*DATASET EXTRACT:*
____________
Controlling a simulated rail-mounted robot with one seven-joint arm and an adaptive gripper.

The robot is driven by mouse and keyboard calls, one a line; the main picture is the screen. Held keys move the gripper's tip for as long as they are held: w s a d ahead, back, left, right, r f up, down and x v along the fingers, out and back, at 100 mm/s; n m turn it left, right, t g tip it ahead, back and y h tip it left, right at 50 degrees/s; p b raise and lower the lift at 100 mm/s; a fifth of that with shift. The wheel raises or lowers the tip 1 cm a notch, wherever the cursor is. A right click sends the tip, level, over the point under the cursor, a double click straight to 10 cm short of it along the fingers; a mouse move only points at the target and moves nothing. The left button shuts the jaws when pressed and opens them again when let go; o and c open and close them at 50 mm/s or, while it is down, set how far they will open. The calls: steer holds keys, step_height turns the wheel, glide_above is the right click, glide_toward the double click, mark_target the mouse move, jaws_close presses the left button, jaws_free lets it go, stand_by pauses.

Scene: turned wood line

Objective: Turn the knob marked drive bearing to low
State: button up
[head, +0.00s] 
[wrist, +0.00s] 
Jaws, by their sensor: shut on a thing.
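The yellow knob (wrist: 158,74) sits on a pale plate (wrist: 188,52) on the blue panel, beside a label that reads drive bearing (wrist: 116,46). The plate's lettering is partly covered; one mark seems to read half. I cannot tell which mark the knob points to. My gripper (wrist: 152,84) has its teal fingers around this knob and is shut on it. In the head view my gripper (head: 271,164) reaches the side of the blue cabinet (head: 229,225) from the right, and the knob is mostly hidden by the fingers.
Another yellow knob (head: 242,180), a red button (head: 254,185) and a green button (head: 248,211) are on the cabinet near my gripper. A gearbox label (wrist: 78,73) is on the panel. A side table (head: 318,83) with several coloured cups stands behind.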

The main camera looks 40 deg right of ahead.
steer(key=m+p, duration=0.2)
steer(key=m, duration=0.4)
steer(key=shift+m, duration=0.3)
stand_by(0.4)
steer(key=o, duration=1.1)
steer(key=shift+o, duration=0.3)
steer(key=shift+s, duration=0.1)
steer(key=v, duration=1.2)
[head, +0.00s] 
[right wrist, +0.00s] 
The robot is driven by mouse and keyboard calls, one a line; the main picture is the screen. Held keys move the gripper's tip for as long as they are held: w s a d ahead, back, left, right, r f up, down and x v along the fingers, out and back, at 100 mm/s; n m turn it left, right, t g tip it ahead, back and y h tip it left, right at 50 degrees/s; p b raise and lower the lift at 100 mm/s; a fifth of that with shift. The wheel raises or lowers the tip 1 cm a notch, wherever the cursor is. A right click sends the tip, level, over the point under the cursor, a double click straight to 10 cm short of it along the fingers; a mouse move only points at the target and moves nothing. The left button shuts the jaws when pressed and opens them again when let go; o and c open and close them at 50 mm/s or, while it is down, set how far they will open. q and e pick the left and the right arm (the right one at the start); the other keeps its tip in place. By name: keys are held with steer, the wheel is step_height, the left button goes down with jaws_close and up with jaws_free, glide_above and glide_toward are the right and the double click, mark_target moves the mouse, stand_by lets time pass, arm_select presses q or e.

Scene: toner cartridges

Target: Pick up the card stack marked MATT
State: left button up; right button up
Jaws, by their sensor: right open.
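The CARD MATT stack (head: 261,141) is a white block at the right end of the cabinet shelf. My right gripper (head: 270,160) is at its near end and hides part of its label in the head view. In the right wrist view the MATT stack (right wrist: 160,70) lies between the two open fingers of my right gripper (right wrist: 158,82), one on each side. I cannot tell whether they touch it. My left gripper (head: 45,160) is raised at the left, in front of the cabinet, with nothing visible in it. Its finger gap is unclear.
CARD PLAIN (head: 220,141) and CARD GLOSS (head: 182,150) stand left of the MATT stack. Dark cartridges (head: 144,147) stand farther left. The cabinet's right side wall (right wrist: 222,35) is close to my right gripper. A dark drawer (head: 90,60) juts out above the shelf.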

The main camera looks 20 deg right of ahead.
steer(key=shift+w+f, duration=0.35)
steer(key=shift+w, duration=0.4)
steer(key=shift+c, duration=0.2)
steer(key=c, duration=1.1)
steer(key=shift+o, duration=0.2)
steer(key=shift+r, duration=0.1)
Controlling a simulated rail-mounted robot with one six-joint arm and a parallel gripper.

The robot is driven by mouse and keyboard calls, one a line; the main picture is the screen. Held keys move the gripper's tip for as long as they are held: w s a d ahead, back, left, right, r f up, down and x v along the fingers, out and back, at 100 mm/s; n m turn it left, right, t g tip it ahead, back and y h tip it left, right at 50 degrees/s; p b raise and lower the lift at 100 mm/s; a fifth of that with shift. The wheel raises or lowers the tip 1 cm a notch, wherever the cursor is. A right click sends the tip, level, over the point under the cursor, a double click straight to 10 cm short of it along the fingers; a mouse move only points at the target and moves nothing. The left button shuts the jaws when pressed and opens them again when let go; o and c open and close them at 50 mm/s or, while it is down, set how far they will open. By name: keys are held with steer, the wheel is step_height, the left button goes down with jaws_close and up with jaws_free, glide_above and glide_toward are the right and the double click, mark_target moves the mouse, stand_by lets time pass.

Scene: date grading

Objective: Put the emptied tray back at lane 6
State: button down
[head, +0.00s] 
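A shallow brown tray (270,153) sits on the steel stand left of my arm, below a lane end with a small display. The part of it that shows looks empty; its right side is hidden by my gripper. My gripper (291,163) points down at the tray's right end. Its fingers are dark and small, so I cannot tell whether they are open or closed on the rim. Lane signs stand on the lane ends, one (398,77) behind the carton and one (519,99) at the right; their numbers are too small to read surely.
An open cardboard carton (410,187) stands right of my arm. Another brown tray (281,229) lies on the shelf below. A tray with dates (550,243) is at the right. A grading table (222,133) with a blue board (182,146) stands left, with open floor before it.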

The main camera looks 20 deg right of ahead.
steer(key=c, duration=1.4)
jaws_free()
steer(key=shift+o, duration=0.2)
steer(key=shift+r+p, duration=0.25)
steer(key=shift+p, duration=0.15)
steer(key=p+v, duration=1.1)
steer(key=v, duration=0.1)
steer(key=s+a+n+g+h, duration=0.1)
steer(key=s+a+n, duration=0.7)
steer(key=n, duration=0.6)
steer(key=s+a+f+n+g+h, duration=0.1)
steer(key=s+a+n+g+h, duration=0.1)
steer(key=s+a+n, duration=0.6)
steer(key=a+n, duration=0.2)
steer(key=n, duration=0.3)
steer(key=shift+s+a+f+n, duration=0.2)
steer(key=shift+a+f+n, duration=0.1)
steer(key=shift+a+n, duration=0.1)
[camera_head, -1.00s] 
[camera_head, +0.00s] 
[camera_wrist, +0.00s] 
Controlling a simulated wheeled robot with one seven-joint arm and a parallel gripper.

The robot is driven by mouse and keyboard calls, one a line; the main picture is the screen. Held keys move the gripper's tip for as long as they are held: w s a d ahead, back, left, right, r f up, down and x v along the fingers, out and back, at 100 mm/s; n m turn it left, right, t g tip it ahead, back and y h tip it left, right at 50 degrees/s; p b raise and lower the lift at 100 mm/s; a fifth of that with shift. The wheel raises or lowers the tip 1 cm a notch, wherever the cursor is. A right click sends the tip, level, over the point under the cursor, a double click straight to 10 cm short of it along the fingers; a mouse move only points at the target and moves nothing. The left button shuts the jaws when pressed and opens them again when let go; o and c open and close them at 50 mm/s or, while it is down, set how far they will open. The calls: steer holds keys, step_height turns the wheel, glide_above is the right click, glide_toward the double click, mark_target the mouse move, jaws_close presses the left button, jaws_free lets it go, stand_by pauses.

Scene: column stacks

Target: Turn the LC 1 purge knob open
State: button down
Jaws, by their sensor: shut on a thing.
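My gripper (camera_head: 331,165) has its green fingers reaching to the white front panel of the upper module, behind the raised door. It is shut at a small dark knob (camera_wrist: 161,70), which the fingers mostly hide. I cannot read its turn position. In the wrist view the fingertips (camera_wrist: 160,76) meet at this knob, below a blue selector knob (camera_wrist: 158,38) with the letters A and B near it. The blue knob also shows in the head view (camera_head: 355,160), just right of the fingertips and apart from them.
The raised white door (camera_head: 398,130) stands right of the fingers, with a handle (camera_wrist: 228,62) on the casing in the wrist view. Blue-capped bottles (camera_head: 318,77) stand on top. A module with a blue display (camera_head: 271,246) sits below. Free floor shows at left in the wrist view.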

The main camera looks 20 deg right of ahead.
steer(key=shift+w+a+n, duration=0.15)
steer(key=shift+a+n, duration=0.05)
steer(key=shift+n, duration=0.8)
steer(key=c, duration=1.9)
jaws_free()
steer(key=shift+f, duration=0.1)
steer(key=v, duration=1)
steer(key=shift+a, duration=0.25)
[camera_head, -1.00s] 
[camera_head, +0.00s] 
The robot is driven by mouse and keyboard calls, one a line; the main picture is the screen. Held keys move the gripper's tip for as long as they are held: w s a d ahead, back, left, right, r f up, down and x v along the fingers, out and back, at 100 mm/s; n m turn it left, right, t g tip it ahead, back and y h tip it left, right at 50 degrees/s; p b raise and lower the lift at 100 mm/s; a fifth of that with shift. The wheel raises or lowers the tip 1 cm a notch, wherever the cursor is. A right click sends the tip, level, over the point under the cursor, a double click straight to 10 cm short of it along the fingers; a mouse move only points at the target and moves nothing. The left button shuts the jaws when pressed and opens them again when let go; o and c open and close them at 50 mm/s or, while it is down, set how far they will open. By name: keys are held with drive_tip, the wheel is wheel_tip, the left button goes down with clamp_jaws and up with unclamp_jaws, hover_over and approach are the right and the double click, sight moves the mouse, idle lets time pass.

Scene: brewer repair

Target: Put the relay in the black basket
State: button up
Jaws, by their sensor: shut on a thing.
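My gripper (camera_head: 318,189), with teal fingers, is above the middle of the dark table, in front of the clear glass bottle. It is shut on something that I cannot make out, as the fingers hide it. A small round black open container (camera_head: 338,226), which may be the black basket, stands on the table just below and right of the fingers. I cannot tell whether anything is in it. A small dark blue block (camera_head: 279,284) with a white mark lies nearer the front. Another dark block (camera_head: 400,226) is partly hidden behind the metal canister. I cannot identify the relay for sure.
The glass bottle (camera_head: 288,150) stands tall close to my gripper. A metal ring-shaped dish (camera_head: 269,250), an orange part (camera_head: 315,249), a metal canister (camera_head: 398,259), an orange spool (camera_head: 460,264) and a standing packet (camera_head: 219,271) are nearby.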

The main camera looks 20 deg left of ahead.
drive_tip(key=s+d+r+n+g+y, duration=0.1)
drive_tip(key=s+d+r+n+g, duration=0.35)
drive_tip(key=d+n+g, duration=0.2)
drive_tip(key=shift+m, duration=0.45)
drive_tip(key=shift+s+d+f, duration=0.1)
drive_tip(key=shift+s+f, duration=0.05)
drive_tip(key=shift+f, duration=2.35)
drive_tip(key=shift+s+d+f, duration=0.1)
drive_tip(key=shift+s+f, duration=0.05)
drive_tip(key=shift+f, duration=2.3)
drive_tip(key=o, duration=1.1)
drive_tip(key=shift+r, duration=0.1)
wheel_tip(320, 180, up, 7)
____________
List each line in the listing that contains the string "joint".

Controlling a simulated rail-mounted robot with one seven-joint arm and an adaptive gripper.
Controlling a simulated rail-mounted robot with one six-joint arm and a parallel gripper.
Controlling a simulated wheeled robot with one seven-joint arm and a parallel gripper.

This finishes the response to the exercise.